First we had the three Doctors reviewing what they may have accomplished. Hurt reflects that he has been able to become the Doctor once more, even though he won’t remember it once the crossover’s done. He’s accepted back into the fold by his successors. This will do amazingly bad things to people’s numbered DVD collections. “The Complete Tenth Doctor” etc. may now need to be reissued renamed. His last scene, in his own beautifully-properly-roundelled TARDIS, shows him beginning to regenerate into Eccleston (but, as previously noted, Eccleston wasn’t there to film the rest of it – shame). This now means we have a record of every regeneration scene, which is the sort of thing fans like to know.
Then we had the Smith/Tennant parting. Here was a chance for Smith to share a temporary burden with Tennant, setting up some of the doom-laden 800th episode to follow, Smith’s departure as he returns to the place of the Doctor’s death at Trenzalore, on screen 25th December 2013. It was a scene that could only have been played like that by those two actors, with their places in the series and their personal abilities.
And then, the masterstroke: an extended appearance by 4th Doctor Tom Baker, maybe as the Doctor, maybe as the curator of the Under Gallery holding the British empire’s “forbidden” pictures, maybe as the past or the future. “Who knows?” he told Smith wisely, radiating Doctorliness concentrated by thirty-odd years of fanboy affection for this most iconic of incarnations. And he sets the Doctor on a new journey now: to find Gallifrey again.
Turns out Tom Baker can still be utterly mesmerisingly watchable. Is anyone surprised?
Then to the final CGI-dream scene of Smith and all his predecessors looking out to Gallifrey, a screensaver shot that brought the whole event to an emotionally satisfying close. And some credits with excellent graphic images of each Doctor in turn, over a great remix of the theme tune from Murray Gold, whose music throughout had pushed the thing along excellently.
Perfect? Never. Not possible. Another hour, another ten hours, wouldn’t have been enough to meet all fan expectations. Most criticism I’ve seen of the episode has been around what or who wasn’t included. And yes, some of the cast had to struggle with limited parts in a story with so many heavyweight main players.

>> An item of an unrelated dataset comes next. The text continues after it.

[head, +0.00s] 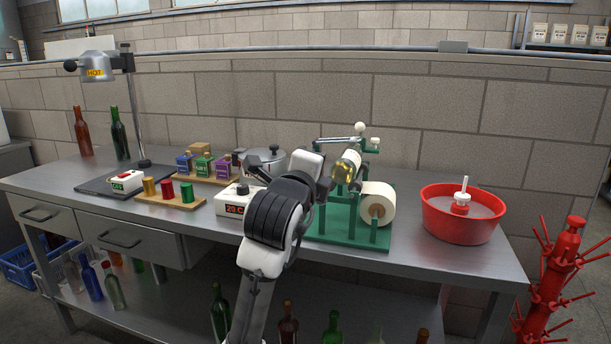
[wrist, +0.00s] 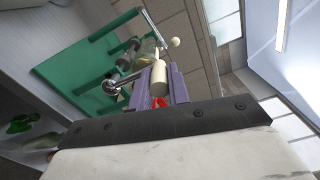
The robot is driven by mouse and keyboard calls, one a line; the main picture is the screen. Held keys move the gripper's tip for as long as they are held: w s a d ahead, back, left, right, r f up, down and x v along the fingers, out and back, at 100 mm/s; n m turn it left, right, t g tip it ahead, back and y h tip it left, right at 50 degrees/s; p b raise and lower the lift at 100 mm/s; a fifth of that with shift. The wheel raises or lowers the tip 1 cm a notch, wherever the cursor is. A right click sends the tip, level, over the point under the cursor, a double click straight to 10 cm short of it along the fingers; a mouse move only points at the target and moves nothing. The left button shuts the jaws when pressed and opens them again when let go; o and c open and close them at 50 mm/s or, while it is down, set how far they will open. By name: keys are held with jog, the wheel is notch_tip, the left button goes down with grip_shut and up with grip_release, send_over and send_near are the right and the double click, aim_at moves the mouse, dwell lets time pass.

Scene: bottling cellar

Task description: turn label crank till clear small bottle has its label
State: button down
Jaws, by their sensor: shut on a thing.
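The green label machine (head: 345,222) stands on the bench, with a white label roll (head: 377,204) at its right. A small clear bottle (head: 347,167) lies across its rollers, with a yellow band showing on it. It also shows in the wrist view (wrist: 146,52). My gripper (head: 323,183) is at the machine's left side. In the wrist view its purple jaws (wrist: 161,80) are shut on the cream handle of the crank (wrist: 118,84), whose metal arm runs left to a round hub. The crank is mostly hidden behind my gripper in the head view.
A red tub (head: 460,214) stands right of the machine. A red bottle tree (head: 562,270) stands on the floor at right.

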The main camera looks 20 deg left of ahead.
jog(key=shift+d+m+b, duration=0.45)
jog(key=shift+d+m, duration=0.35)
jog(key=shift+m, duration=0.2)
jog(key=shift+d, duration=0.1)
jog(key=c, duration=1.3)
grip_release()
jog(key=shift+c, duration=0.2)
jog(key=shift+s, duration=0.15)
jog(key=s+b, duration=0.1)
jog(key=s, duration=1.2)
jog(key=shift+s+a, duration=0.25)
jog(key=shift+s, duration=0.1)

Those who don’t care for the series generally, or the series as it is now, probably won’t care for this much more.
But excellent? Soul-satisfyingly fulfilling for an old fan of an ever-young series? Highly rewatchable, highly-discussable, new-chapter setting up what’s to come next stuff? Well written, well acted, well directed and filmed and lit and special effected and scored and all the rest? Hard to argue otherwise. I can cite dozens, hundreds of multi-million dollar SF blockbusters that should be watching and taking notes. Worth the build-up, the anticipation, the hoping, the fears? Yes, it ticked all the boxes.
Better, it ticked the boxes after showing the calculations, after doing the work to get there, after taking the proper road.
“Waste no more time arguing what a good episode should be. Be one.”